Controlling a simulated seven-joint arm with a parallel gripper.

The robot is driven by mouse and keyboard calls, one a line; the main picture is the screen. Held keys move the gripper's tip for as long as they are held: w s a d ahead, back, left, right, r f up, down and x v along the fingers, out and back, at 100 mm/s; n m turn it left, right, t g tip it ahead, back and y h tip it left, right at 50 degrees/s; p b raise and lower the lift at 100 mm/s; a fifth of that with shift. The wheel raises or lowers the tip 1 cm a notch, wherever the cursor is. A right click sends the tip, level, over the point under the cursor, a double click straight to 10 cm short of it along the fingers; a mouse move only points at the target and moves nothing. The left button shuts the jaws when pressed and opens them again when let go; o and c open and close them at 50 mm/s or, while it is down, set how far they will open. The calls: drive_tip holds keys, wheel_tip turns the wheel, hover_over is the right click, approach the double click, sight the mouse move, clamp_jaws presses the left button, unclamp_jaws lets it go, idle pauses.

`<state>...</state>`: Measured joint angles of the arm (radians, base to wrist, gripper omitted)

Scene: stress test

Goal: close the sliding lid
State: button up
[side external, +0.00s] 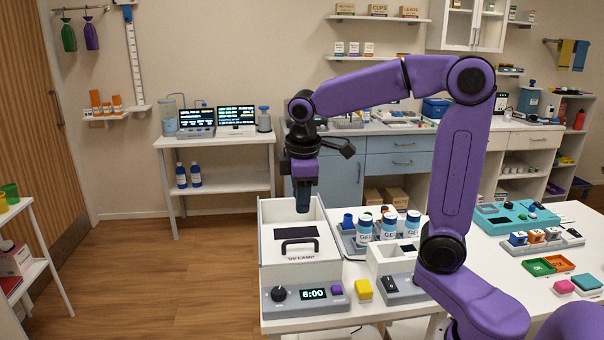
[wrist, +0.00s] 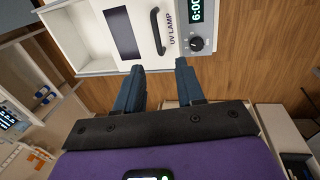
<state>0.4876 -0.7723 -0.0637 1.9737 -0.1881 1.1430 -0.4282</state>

*Directions*. Do not copy the pictures, but repeat every line exactly.

*Output of the exercise*.
Controlling a simulated seven-joint arm with a parallel gripper.

The robot is driven by mouse and keyboard calls, one a line; the main picture is the screen. Held keys move the gripper's tip for as long as they are held: w s a d ahead, back, left, right, r f up, down and x v along the fingers, out and back, at 100 mm/s; n m turn it left, right, t g tip it ahead, back and y h tip it left, right at 50 degrees/s; p b raise and lower the lift at 100 mm/s; a fifth of that with shift. The wheel raises or lowers the tip 1 cm a notch, wherever the cursor is. A right click sends the tip, level, over the point under the cursor, a double click straight to 10 cm short of it along the fingers; a mouse move only points at the target and moves nothing. The left button shuts the jaws when pressed and opens them again when let go; o and c open and close them at 50 mm/s or, while it is down, set how far they will open. The calls: drive_tip holds keys, wheel_tip turns the wheel, hover_over is the right click, approach the double click, sight the mouse move, clamp_jaws presses the left button, unclamp_jaws lets it go, idle pauses.

`<state>...</state>`: Measured joint angles of the arm (radians, base to wrist, gripper omitted)

Scene: stress test

Goal: close the sliding lid
State: button up
[side external, +0.00s] 
[wrist, +0.00s] 
<state>0.4876 -0.7723 -0.0637 1.9737 -0.1881 1.1430 -0.4282</state>

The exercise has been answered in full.